— begin SOURCE DATA —
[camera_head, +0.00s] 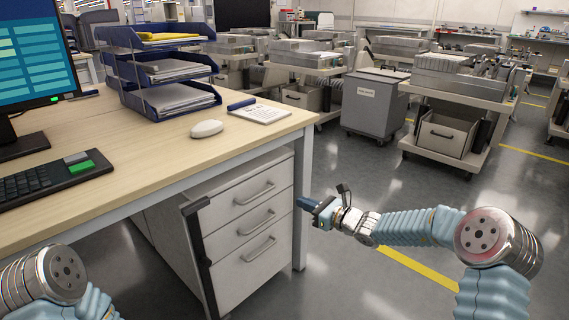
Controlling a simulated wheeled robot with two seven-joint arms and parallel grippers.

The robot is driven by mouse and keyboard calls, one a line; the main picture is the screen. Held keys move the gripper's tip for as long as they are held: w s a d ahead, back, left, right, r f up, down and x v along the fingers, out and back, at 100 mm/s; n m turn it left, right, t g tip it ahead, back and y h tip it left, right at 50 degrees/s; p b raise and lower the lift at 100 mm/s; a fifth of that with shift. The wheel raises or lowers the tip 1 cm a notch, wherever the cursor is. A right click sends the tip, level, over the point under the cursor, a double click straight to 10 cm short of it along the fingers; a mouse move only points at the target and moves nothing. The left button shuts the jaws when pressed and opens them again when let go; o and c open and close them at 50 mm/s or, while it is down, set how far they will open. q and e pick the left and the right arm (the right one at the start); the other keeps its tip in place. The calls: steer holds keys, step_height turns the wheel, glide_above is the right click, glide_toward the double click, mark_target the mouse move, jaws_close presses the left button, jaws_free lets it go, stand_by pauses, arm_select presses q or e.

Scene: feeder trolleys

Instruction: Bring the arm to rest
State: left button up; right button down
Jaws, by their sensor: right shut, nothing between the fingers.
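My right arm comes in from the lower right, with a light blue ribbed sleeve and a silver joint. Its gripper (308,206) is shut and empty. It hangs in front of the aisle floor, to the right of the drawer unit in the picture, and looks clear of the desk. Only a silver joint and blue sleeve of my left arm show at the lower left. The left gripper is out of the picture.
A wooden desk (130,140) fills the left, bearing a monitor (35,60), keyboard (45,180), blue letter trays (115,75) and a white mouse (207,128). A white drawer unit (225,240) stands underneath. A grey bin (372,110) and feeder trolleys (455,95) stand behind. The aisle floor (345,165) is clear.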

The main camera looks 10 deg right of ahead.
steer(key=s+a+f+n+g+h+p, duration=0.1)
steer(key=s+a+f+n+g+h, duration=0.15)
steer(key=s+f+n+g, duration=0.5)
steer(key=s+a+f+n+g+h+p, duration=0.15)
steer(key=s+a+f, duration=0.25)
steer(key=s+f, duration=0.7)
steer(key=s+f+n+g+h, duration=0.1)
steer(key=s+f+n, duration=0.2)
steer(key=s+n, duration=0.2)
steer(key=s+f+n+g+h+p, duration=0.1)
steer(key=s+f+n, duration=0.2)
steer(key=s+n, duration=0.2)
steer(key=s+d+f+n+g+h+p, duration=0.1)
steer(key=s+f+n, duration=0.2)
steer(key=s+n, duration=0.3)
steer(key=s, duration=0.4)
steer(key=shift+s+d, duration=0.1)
— end SOURCE DATA —
WRITTEN PROBLEM:
Set every line down exactly as written, leaving each picture out.

FINAL RESULT:
[camera_head, +0.00s] 
Controlling a simulated wheeled robot with two seven-joint arms and parallel grippers.

The robot is driven by mouse and keyboard calls, one a line; the main picture is the screen. Held keys move the gripper's tip for as long as they are held: w s a d ahead, back, left, right, r f up, down and x v along the fingers, out and back, at 100 mm/s; n m turn it left, right, t g tip it ahead, back and y h tip it left, right at 50 degrees/s; p b raise and lower the lift at 100 mm/s; a fifth of that with shift. The wheel raises or lowers the tip 1 cm a notch, wherever the cursor is. A right click sends the tip, level, over the point under the cursor, a double click straight to 10 cm short of it along the fingers; a mouse move only points at the target and moves nothing. The left button shuts the jaws when pressed and opens them again when let go; o and c open and close them at 50 mm/s or, while it is down, set how far they will open. q and e pick the left and the right arm (the right one at the start); the other keeps its tip in place. The calls: steer holds keys, step_height turns the wheel, glide_above is the right click, glide_toward the double click, mark_target the mouse move, jaws_close presses the left button, jaws_free lets it go, stand_by pauses, arm_select presses q or e.

Scene: feeder trolleys

Instruction: Bring the arm to rest
State: left button up; right button down
Jaws, by their sensor: right shut, nothing between the fingers.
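My right arm comes in from the lower right, with a light blue ribbed sleeve and a silver joint. Its gripper (308,206) is shut and empty. It hangs in front of the aisle floor, to the right of the drawer unit in the picture, and looks clear of the desk. Only a silver joint and blue sleeve of my left arm show at the lower left. The left gripper is out of the picture.
A wooden desk (130,140) fills the left, bearing a monitor (35,60), keyboard (45,180), blue letter trays (115,75) and a white mouse (207,128). A white drawer unit (225,240) stands underneath. A grey bin (372,110) and feeder trolleys (455,95) stand behind. The aisle floor (345,165) is clear.

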The main camera looks 10 deg right of ahead.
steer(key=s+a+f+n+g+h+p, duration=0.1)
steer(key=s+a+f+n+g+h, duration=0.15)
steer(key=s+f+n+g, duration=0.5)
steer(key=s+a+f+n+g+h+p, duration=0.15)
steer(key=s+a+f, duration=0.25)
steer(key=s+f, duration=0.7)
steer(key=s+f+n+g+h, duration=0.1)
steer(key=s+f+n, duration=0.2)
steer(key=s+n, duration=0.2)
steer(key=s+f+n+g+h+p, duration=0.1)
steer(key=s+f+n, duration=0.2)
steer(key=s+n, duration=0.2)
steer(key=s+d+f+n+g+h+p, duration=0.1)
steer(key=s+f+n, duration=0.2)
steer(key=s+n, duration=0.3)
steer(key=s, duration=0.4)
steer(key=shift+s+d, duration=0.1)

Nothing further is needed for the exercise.